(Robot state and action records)
■ ■ ■
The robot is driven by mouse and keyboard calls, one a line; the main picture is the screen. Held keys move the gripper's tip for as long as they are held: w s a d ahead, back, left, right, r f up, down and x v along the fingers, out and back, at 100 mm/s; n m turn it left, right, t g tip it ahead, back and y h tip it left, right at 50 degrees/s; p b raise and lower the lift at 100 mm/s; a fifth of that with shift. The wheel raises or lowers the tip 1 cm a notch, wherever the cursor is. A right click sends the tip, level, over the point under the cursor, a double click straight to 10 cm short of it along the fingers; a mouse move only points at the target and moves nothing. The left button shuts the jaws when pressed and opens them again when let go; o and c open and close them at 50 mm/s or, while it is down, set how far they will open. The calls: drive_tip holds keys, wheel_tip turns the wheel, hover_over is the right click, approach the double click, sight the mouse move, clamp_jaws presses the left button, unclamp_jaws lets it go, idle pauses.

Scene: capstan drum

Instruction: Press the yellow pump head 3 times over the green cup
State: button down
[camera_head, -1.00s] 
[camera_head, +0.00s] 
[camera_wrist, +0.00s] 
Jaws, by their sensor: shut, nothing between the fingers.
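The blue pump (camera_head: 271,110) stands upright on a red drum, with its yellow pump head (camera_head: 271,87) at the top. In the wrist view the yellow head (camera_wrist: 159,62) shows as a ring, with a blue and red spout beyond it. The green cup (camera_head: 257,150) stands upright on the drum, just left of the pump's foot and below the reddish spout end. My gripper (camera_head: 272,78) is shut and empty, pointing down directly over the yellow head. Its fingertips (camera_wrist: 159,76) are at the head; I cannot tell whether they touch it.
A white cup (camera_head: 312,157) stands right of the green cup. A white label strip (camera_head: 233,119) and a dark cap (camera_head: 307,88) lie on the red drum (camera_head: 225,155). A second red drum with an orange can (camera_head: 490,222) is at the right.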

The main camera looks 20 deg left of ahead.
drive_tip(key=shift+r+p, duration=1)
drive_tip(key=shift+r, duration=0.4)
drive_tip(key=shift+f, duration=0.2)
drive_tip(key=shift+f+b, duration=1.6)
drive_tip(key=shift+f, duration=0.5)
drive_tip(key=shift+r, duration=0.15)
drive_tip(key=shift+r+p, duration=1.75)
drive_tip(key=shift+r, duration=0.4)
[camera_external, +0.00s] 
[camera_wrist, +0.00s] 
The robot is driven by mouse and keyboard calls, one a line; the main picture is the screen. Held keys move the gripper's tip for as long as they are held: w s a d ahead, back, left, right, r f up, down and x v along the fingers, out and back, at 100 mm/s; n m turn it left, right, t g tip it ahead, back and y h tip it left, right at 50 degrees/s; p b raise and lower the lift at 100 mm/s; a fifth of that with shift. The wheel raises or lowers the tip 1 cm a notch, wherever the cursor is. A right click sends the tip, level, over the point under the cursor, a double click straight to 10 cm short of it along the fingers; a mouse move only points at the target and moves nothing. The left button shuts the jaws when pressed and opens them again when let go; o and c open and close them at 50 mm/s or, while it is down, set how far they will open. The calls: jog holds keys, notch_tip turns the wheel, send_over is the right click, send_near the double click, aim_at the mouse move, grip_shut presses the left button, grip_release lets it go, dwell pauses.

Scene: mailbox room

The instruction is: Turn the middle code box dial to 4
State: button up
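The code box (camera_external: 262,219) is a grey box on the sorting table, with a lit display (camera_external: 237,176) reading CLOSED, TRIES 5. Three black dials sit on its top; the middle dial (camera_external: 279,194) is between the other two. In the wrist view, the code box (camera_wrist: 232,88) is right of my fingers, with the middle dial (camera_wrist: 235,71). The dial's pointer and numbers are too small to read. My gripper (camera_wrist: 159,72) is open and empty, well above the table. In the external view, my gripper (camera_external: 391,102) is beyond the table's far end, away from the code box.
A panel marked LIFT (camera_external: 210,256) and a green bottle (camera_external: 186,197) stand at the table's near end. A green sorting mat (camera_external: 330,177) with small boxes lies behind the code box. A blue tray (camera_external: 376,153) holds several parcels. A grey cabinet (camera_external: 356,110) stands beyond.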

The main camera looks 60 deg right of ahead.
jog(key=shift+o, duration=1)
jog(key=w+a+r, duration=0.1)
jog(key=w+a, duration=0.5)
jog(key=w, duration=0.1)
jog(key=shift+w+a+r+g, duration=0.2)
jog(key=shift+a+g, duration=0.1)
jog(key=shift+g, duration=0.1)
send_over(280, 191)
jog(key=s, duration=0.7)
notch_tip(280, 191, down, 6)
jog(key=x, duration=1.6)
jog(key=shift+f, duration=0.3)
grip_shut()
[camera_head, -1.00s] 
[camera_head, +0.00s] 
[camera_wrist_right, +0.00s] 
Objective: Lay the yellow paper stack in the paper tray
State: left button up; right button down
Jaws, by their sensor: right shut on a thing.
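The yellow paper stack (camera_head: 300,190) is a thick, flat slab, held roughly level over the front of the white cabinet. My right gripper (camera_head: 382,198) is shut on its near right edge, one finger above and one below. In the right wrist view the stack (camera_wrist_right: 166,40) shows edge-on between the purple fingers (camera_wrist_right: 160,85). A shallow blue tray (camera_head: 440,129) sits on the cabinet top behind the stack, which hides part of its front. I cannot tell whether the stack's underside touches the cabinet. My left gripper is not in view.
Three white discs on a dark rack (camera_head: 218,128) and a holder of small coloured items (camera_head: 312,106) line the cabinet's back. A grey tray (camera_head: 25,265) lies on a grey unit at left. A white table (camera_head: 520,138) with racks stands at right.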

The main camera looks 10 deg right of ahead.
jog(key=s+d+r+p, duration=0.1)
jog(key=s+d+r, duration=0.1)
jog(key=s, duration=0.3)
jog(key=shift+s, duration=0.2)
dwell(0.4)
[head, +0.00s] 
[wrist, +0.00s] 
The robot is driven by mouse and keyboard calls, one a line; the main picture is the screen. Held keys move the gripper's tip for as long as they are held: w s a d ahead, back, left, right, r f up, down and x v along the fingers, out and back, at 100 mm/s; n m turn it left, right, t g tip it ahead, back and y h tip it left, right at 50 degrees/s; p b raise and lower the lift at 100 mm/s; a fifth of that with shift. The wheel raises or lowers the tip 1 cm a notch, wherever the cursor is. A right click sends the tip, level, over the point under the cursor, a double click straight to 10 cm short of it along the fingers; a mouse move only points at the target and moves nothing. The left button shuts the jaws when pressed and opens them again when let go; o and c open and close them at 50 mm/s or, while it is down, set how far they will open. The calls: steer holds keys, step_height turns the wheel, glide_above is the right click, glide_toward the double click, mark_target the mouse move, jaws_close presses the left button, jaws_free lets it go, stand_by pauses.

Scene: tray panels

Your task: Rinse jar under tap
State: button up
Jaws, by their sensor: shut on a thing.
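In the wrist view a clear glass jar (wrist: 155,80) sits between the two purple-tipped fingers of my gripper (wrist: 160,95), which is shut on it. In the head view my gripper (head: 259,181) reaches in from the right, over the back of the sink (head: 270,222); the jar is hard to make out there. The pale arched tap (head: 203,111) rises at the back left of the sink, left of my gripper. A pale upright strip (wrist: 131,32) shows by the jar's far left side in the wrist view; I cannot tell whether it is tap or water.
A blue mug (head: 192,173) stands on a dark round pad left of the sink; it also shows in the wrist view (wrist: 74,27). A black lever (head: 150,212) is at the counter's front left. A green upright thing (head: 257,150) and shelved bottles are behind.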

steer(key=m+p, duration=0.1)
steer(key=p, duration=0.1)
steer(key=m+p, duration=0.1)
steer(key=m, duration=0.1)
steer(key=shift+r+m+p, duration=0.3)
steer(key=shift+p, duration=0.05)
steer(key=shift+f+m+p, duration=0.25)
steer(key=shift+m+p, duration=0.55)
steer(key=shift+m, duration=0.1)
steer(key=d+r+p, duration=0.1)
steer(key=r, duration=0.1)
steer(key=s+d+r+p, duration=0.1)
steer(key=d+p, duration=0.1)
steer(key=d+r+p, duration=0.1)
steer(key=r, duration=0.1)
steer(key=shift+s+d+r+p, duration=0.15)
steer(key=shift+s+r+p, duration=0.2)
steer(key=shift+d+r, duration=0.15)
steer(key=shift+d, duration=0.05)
■ ■ ■
The problem: Whichever lines contain the string "Scene", select and copy them.

Solved exercise:
Scene: capstan drum
Scene: mailbox room
Scene: tray panels

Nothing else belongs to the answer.